• TASK OBJECTIVE:
Print, please, exactly and only the lines between the line holding "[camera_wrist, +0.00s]" and the line holding "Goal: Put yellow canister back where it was", inclusive, omitting any pictures.

• INFORMATION PROVIDED:

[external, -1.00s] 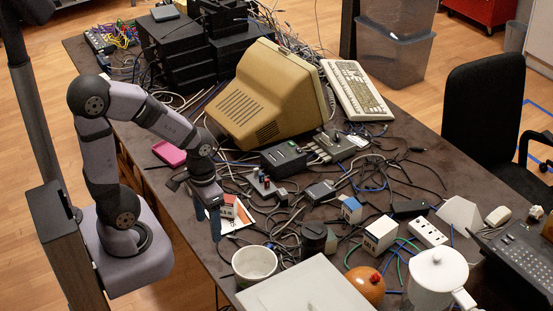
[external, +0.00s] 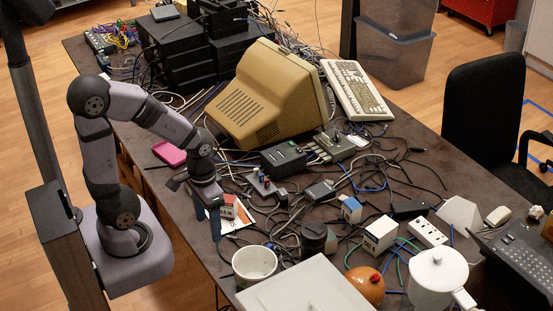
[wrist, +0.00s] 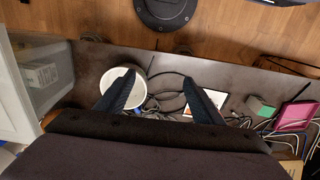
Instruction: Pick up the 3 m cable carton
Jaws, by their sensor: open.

* * *

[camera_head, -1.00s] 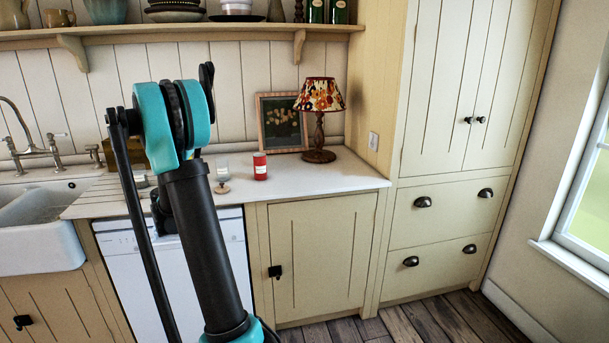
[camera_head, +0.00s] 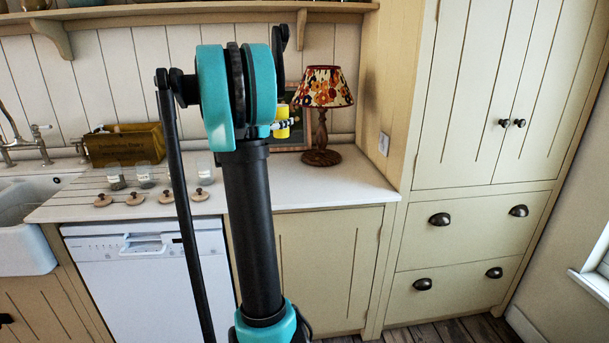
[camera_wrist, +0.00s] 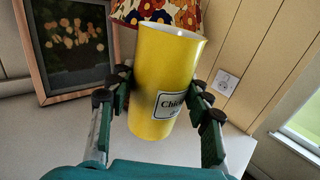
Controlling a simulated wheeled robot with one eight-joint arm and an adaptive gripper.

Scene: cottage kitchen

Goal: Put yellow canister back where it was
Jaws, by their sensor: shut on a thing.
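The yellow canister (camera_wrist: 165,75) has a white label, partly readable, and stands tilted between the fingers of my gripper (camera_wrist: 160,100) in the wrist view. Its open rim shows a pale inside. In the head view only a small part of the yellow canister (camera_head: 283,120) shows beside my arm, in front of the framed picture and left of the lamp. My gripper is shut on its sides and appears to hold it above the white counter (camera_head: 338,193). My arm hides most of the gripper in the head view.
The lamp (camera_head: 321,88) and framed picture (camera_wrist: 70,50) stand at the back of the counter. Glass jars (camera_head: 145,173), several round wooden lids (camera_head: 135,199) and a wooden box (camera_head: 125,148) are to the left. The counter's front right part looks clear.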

• RIGHT ANSWER:
[camera_wrist, +0.00s] 
Controlling a simulated wheeled robot with one eight-joint arm and an adaptive gripper.

Scene: cottage kitchen

Goal: Put yellow canister back where it was

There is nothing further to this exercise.